A realistic goal of the trip is to establish quality communications with the EPA and the administration, Puccio said later in the day.
"If we can open this line of communication between our lawmakers, between our Democrat leadership, between our Democrat Party, between business, between labor, and we come as a united group, and we truly show them that this is about helping the people of West Virginia, then we start to communicate with them so that they have the same desire," Puccio said.
Senate President Jeff Kessler, D-Marshall, and House Speaker Tim Miley, D-Harrison, both spoke in favor of the trip. Kessler said the trip was planned "to make sure the voices of our state and our people" are heard in Washington. Miley said he is focused on putting a face to the outcries the administration is hopefully hearing from West Virginia.

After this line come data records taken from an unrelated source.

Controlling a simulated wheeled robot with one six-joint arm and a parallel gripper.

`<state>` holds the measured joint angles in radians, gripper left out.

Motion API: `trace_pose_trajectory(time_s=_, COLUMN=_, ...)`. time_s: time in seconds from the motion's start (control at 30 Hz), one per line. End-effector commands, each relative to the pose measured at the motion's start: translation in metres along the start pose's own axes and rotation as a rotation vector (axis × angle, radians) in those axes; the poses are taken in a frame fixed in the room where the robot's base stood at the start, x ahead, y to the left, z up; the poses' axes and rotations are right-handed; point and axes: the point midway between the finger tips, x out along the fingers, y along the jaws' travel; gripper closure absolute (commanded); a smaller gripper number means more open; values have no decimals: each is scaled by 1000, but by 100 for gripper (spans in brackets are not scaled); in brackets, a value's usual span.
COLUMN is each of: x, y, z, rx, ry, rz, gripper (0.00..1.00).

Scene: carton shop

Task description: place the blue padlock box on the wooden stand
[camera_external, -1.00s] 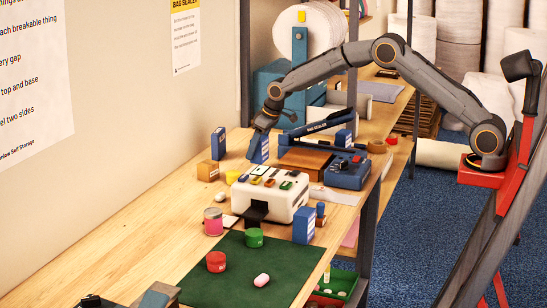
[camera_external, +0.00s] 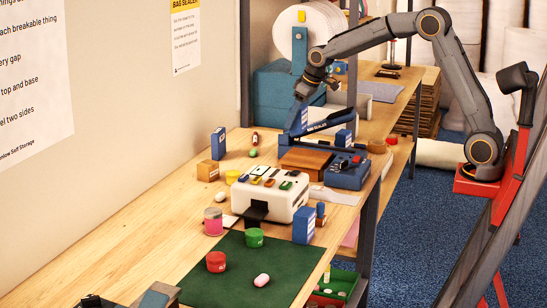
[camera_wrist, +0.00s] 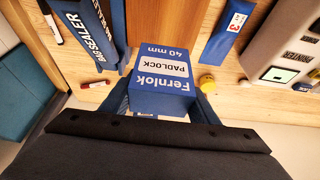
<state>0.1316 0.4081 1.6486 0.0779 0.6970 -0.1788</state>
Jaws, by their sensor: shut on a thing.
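The blue padlock box (camera_wrist: 160,82), printed "Fernlok PADLOCK 40 mm", is between the two fingers of my gripper (camera_wrist: 160,105) in the wrist view. In the external view my gripper (camera_external: 303,92) holds the padlock box (camera_external: 304,118) in the air above the bench, with the bag sealer behind it. The wooden stand (camera_external: 306,160) is a low brown block in front of the bag sealer. It also shows in the wrist view (camera_wrist: 150,22), just beyond the box, and the box hides part of it. The box is apart from the stand.
The blue bag sealer (camera_external: 330,124) rises directly behind the stand. A blue device (camera_external: 348,174) stands right of it, and a white printer (camera_external: 263,199) in front. Other blue boxes stand nearby (camera_external: 218,143) (camera_external: 304,225). Free bench lies at the left front.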

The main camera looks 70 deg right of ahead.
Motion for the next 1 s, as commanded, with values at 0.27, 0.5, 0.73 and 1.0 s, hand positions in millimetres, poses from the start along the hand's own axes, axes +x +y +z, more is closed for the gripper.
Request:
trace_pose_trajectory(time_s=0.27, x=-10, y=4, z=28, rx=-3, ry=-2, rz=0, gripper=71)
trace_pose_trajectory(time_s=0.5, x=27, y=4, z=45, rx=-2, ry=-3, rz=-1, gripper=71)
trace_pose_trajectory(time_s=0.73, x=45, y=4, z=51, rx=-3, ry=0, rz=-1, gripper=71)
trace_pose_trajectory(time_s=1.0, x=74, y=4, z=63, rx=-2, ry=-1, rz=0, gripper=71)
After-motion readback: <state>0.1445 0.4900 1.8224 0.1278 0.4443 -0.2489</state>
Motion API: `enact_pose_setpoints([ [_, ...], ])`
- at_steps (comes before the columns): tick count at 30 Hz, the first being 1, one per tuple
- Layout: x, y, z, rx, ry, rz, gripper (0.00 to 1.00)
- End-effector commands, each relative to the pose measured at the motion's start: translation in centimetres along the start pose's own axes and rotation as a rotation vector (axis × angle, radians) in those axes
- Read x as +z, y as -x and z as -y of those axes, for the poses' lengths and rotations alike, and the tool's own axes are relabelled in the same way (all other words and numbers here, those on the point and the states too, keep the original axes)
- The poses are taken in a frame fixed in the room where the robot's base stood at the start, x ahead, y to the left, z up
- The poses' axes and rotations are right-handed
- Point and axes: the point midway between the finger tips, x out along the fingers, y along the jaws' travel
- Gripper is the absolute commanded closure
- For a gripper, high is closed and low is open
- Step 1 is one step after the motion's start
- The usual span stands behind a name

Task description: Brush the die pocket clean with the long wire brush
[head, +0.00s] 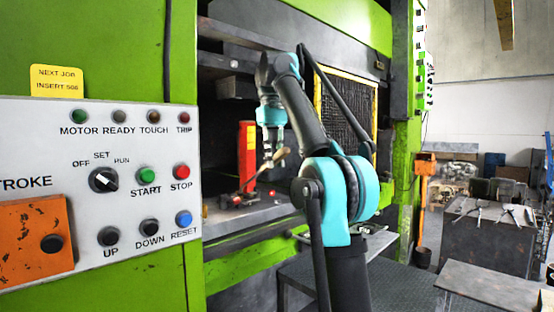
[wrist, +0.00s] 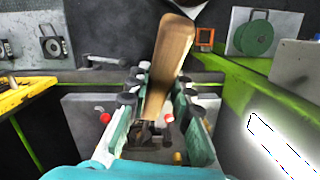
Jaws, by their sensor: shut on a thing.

A press release about the event included comments from Rockefeller, Manchin and Rahall. All questioned the EPA and the president's climate plan, but only Rahall made specific reference to a state delegation of Democrats coming to Washington.
Manchin and Rahall have been outspoken in the past month in their repeated criticisms of the administration's energy plan and the EPA. Both admonished the president after his June speech on his climate policy, and Manchin was the only Democrat in the Senate to vote against the nomination of Gina McCarthy as the new head of the EPA.
In explaining that vote, Manchin said it was really a statement against the EPA and the president's climate policy.
While comments from Rockefeller have been more tempered, he's also questioned what he sees as a lack of details in Obama's climate change plan. After Obama's June speech, Rockefeller asked if there was enough attention paid to mining communities.
He did so again Wednesday in the nearly identical statement included in the news release about the trip to Washington.
Puccio emphasized the trip from state Democrats to Washington in no way reflects a failure of the national delegation to voice West Virginian's concerns with the EPA.
"I think they have worked, and worked extremely hard and taken this very seriously," Puccio said.
"But when folks in West Virginia are in need, we all jump in and do all that we can. It has nothing to do with them working hard enough or not. They've done a wonderful job."